Artık Türkiye bu gibi afetlere karşı nasıl davranılmasını bilmeli ve bu konularda gereken bütün tedbirleri almalı, bu ihmallerden sorumlu olanlara hiçbir önyargıya kapılmadan en ağır cezalar vermeli.
Unutulmamalı ki, ölenler ve yaralananlar insandır. Saygılarımla..."

Kime sorsak acep?
Köşemizin değerli okurlarından Ali Şahin, Kartalkaya yangınından sonra topu sürekli taç'a atan yerel yöneticilere ironik bir göndermede bulunmuş: "Merhaba Yüksel Bey, Kartalkaya'daki otel yangınında Bolu Belediye Başkanı yetki ve sorumluluk kabul etmiyor.
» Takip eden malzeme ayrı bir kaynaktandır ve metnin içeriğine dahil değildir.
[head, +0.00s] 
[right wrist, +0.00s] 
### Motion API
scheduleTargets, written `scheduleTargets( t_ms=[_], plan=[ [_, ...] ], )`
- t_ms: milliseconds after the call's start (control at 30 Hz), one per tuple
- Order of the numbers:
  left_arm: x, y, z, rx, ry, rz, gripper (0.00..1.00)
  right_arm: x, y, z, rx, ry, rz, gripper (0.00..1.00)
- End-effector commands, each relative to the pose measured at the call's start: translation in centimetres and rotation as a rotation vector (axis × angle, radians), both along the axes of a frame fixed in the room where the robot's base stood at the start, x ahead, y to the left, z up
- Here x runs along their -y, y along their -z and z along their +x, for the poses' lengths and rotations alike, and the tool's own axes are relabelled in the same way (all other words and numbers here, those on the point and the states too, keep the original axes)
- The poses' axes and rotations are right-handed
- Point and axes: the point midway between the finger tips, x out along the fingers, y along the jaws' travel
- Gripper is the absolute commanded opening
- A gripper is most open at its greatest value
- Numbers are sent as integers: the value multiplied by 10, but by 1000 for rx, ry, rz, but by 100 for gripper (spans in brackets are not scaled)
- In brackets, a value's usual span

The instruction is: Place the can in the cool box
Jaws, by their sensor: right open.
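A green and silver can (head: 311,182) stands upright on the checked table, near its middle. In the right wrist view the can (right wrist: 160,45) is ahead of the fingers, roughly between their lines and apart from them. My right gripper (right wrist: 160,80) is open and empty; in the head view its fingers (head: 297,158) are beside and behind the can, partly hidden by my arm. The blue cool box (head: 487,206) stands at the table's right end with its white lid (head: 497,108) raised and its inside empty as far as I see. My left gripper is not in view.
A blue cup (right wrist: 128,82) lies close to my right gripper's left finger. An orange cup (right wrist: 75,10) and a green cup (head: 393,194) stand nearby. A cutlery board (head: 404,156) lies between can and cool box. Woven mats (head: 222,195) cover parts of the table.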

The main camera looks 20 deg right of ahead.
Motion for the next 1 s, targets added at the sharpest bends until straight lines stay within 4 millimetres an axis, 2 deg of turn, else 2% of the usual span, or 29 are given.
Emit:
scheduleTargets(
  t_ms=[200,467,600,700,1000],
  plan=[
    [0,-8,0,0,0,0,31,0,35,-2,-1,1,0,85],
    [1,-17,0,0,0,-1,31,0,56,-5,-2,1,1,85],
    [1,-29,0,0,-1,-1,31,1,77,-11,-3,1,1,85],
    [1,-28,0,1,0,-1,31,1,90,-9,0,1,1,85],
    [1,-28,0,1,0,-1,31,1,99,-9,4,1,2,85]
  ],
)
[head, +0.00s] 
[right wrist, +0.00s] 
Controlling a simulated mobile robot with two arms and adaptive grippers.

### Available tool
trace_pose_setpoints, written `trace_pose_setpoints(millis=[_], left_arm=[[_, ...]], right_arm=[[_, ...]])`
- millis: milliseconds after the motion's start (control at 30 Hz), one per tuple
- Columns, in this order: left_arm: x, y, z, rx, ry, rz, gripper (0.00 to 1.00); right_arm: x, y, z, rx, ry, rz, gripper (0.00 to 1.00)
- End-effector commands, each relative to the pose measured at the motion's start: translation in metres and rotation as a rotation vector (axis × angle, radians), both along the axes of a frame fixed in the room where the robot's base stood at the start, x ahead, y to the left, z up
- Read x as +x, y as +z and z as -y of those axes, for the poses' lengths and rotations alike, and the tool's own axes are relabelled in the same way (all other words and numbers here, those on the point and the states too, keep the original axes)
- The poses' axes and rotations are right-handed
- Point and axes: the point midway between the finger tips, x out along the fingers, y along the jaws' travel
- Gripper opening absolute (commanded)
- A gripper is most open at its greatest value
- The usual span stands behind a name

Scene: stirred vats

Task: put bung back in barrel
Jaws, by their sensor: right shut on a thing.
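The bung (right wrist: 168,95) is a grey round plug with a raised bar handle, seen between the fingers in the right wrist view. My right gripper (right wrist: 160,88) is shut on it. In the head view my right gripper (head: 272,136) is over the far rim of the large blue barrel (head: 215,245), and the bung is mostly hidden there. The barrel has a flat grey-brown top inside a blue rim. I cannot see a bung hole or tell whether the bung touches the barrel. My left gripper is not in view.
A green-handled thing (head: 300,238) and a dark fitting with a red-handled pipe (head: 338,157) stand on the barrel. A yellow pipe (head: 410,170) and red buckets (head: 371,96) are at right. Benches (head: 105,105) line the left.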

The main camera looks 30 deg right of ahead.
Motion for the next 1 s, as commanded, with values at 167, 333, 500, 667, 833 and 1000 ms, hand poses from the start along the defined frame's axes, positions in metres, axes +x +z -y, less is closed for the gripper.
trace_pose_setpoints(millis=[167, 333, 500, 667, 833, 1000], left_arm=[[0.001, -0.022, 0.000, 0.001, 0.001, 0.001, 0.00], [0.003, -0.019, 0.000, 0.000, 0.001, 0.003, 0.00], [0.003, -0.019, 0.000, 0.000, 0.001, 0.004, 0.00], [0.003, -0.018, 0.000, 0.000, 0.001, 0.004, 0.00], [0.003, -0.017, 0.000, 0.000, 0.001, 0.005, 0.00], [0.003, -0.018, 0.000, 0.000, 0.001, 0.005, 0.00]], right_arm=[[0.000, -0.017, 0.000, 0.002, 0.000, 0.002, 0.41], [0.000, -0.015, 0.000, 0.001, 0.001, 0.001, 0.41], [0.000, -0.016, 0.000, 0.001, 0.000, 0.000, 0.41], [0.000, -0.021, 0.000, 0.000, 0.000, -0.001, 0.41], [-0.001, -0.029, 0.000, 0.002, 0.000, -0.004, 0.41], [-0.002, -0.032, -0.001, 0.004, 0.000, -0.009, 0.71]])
Yetkili ve sorumluyu yanlış yerde mi arıyoruz acaba? Bir de Iğdır Belediye Başkanı'na mı sorsak diyorum. Belki de yetki ve sorumluluk onundur!.. Saygılarımla."

En hassas ayarlama
Köşemizin daimi tedarikçilerinden Muhsin Manav, Mehmet: Fetihler Sultanı dizisindeki mükemmel (!) zamanlamaya dikkat çekiyor:
"Merhaba Yüksel Bey, önceki akşam Mehmed Fetihler Sultanı dizisini izledim. Casusluk görevini yaparken şüpheleri üstüne çeken Rahibe Mary/ Fatma Hatun'u aklamak için yapılan plan bana biraz tuhaf geldi. Battal Bey anlamsızca kendini kurban etti tamam da; Battal Bey'in lağımlardan geçerek İstanbul içinde bir binanın içine çıkıp, akşam oluncaya kadar bekleyip, tam da Papaz ile Notaras'ın Rahibe Mary'nin casus olduğunu itiraf ettireceği sırada mevzuya dahil olması hiç tamam değil. Bu aklama tezgahının zaman ayarı için, Papaz ve Notaras'ın önce konuşup, sonra Rahibe'nin yanına gitmeleri ve tam o sırada Battal'ın mevzuya dahil olması gibi ince ayarların şaşmaması adına, ayarı yapanları tebrik ediyorum. Senaryolardaki sözde akıl oyunları, genelde böyle tuhaflıklara sebep oluyor."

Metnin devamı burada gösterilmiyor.